I’ve loaded the qemu-system-user package and run the updates as recommended in the download page.

I’ve also disabled the usb autosuspend feature, just to be sure it’s not an issue.

The issue I think I’m having is that the system is copying some data to a temporary location, but not including the ‘dtc’ application for some reason, despite it being in the correct place as far as I can make out from other similar topics.

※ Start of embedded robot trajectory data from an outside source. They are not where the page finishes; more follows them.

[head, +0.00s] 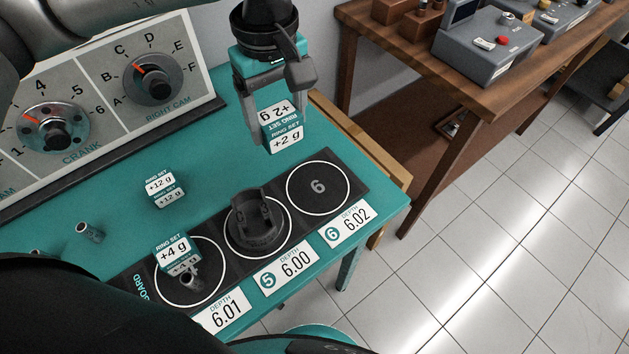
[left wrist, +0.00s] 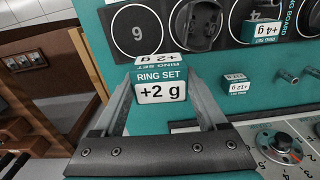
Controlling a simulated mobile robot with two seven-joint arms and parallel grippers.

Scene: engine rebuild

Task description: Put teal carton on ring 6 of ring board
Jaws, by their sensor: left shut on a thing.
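My left gripper (head: 277,122) is shut on the teal carton (head: 284,138), labelled "RING SET +2 g". It holds the carton in the air above the back of the teal table. The carton also shows between the fingers in the left wrist view (left wrist: 161,84). Ring 6 (head: 318,188) is an empty white circle at the right end of the black ring board (head: 354,186), in front of and right of the carton. Ring 5 (head: 258,222) holds a dark cylindrical part. My right gripper is not clearly in view.
A +12 g carton (head: 164,188) stands on the teal table. A dial panel (head: 100,85) stands at the back left. Depth cards (head: 347,223) line the front edge.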

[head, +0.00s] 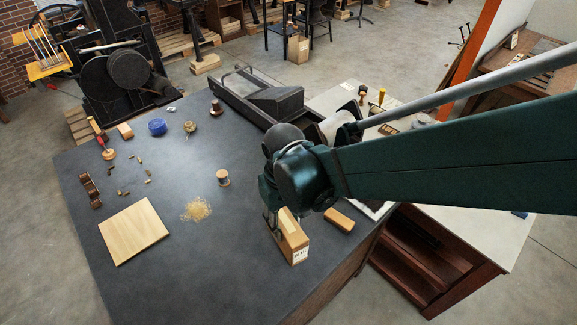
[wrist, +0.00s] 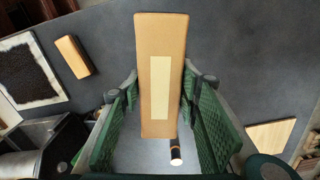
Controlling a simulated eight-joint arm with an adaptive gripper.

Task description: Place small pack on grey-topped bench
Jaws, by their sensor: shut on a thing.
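The small pack (head: 294,240) is a tan box with a printed label low on its side. In the wrist view the pack (wrist: 160,50) shows a pale label strip on its face. My gripper (head: 278,222) is shut on it, with green ribbed finger pads on both sides in the wrist view. The pack is upright over the near right part of the grey-topped bench (head: 160,285). I cannot tell whether its base touches the top. My arm hides part of the bench's right side.
A wooden block (head: 339,220) lies just right of the pack. A spool (head: 223,178), a crumb pile (head: 196,209) and a pale board (head: 133,231) lie to the left. The bench's near middle is clear. A pale-topped table (head: 480,235) stands at right.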

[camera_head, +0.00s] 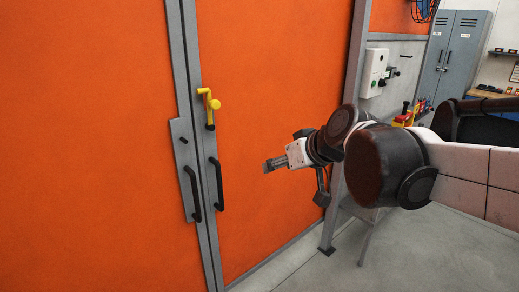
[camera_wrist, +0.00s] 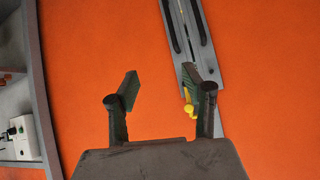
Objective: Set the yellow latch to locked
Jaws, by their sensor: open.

Below are a few things that may be useful for identifying the cause of the issue:

  • command for starting the sdkmanager
  • snippet from log file.
  • docker image details
  • confirmation of dtc locations within L4T image (docker exec while sdkmanager is running, apparently ready to flash and waiting for user feedback to continue)

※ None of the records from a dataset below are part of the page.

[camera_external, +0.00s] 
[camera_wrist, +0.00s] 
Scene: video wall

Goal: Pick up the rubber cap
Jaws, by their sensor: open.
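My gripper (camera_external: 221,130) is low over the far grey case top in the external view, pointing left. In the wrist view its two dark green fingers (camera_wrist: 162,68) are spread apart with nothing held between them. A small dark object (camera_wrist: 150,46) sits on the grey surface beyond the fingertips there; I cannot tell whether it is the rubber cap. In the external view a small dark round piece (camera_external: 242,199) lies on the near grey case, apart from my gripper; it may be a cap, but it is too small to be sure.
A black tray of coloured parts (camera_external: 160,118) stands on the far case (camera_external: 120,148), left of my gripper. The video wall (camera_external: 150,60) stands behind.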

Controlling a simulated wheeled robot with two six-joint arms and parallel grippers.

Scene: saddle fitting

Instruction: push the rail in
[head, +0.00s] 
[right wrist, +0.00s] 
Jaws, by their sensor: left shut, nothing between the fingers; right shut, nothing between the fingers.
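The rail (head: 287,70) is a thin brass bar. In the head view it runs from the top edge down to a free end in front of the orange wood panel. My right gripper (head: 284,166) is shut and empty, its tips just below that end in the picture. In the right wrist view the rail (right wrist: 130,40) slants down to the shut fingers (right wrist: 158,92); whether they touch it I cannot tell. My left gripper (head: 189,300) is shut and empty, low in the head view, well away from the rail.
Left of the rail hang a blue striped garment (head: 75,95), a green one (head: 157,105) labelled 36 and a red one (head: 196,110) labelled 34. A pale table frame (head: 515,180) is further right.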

Any advice would be appreciated!
Thanks for your time,

Will.

Command for installing and flashing:
actually started as sdkmanager --cli but after the wizard config, it gives the command below, which may be useful

sdkmanager --cli --action install \
    --login-type devzone --product Jetson --target-os Linux --version 6.0 \
    --show-all-versions --host --target JETSON_AGX_ORIN_TARGETS \
    --additional-sdk 'DeepStream 7.0' --select HOST --select 'Jetson Linux' \
    --select 'Jetson Linux image' --select 'Flash Jetson Linux' --select 'Jetson Runtime Components'
    --select 'Additional Setups' --select 'CUDA Runtime' --select 'CUDA X-AI Runtime' \
    --select 'Computer Vision Runtime' --select 'NVIDIA Container Runtime' --select Multimedia \
    --select 'Jetson SDK Components' --select CUDA --select 'CUDA-X AI' \
    --select 'Computer Vision' --select 'Developer Tools' --select DeepStream \
    --select 'Jetson Platform Services' --select 'Jetson Platform Services' --flash \
    --license accept

Snippet from log where things seem to go wrong:
NB: I’ve made one very minor modification to the python file to print out the CWD and show the commands that is about to be executed for debug purposes.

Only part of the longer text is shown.